>> begin Dataset rows

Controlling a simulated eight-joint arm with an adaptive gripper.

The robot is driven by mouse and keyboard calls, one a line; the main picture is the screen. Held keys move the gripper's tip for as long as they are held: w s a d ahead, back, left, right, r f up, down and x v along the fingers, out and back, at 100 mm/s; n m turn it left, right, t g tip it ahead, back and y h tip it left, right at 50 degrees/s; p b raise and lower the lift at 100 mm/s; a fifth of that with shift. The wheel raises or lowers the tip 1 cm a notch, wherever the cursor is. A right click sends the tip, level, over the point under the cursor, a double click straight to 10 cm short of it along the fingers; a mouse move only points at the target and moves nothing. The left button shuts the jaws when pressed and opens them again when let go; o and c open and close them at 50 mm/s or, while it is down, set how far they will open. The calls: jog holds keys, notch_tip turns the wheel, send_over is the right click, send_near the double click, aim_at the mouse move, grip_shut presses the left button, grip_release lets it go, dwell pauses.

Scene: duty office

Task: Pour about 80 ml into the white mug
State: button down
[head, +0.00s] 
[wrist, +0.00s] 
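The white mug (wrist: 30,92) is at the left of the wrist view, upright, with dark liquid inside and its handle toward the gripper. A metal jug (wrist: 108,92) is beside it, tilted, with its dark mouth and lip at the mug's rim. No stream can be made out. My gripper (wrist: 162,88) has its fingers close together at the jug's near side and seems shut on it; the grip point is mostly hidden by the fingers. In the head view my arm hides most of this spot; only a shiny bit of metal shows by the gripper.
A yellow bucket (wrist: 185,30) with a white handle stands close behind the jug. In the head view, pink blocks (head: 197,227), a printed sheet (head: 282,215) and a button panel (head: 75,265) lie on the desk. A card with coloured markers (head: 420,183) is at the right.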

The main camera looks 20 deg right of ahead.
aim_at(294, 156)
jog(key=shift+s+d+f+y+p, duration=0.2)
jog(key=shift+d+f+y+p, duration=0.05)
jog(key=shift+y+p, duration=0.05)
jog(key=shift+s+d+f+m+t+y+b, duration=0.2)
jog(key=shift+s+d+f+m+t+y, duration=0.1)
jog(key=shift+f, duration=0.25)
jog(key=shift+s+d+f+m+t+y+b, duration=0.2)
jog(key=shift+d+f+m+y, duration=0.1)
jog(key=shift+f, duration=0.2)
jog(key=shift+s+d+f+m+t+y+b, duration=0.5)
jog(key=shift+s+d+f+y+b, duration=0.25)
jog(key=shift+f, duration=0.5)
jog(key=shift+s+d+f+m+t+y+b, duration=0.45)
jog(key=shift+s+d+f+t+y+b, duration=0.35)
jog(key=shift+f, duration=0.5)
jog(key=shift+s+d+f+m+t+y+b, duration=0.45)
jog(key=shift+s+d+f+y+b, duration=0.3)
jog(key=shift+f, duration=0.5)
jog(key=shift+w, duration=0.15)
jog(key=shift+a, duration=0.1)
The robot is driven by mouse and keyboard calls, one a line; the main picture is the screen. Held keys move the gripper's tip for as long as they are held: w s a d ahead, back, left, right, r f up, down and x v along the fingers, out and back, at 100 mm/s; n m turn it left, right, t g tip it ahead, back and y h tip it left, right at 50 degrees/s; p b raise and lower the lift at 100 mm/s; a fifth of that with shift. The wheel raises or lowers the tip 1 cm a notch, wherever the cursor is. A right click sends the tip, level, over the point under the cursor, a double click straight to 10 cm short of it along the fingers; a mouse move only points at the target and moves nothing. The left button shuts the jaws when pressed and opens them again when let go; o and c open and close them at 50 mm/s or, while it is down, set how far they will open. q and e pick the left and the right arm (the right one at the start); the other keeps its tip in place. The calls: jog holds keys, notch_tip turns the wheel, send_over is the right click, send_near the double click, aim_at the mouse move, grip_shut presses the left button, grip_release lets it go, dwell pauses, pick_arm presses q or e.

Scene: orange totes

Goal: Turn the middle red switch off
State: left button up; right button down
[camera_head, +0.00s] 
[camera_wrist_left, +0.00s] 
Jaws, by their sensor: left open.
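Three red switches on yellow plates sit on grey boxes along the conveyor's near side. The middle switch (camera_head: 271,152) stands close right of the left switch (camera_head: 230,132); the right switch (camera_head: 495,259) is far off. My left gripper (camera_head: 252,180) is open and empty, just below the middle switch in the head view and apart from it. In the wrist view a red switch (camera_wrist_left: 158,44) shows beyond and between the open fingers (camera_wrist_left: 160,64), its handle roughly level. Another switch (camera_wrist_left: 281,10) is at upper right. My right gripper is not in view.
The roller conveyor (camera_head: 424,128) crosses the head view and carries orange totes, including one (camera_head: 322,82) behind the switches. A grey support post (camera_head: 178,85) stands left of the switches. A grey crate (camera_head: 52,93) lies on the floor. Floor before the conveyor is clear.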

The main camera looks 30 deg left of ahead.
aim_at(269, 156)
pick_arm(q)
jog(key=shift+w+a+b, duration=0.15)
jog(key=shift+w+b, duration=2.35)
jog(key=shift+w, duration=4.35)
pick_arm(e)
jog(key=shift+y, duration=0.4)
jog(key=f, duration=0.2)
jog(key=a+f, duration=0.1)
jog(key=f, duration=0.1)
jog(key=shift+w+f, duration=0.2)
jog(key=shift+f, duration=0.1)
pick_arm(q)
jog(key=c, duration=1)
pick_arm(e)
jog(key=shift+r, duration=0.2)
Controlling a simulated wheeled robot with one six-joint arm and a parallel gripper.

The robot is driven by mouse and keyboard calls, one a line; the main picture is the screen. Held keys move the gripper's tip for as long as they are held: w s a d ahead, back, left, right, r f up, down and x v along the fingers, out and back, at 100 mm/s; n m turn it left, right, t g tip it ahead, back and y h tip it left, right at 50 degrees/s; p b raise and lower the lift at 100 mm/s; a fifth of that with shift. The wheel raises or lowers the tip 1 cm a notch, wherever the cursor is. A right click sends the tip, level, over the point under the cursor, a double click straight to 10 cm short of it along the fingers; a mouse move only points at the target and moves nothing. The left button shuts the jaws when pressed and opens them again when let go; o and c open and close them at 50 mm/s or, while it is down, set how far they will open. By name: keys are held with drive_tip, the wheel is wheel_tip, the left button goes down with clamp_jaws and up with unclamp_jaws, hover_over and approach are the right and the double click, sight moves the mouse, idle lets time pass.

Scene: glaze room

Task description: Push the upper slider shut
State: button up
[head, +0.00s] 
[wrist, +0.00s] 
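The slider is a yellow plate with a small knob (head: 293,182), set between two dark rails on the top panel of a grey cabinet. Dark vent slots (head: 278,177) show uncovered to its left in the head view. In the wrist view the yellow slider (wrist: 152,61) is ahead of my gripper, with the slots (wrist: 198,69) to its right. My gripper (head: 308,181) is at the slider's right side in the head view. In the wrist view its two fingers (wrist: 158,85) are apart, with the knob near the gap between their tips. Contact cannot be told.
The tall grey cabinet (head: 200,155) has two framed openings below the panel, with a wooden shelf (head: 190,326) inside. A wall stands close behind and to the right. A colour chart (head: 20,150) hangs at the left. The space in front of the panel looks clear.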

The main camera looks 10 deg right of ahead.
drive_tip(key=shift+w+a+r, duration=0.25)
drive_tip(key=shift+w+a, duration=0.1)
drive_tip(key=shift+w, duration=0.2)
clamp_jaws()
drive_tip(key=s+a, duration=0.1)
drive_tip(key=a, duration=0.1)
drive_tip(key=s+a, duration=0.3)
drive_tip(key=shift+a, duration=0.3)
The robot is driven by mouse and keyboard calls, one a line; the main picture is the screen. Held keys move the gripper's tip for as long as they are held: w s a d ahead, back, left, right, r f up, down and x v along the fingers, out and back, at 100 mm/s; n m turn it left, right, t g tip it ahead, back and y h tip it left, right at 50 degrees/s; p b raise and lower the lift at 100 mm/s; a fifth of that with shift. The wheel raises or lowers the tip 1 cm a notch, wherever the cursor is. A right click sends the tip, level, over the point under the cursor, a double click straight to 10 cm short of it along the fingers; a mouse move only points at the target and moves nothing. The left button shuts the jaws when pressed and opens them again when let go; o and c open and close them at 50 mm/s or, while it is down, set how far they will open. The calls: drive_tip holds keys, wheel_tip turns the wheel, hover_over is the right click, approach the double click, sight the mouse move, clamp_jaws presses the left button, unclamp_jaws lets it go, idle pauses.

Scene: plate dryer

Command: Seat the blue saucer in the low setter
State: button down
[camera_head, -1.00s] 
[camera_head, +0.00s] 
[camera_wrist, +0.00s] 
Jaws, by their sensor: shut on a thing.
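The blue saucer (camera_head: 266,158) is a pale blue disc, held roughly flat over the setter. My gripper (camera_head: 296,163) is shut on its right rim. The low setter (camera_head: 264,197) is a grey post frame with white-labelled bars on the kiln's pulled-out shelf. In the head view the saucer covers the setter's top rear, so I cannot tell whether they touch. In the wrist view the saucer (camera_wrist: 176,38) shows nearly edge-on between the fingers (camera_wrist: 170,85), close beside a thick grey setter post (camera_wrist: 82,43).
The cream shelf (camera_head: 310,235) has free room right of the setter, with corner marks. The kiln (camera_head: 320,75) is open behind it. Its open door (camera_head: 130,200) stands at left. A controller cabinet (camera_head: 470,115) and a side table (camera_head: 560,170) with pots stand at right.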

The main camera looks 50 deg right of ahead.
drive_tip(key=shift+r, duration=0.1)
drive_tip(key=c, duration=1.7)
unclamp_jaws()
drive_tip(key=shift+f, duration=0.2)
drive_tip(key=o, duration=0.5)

>> end Dataset rows

What to work on » Where a line holds the string "Scene", copy that line.

Output of the task »
Scene: duty office
Scene: orange totes
Scene: glaze room
Scene: plate dryer

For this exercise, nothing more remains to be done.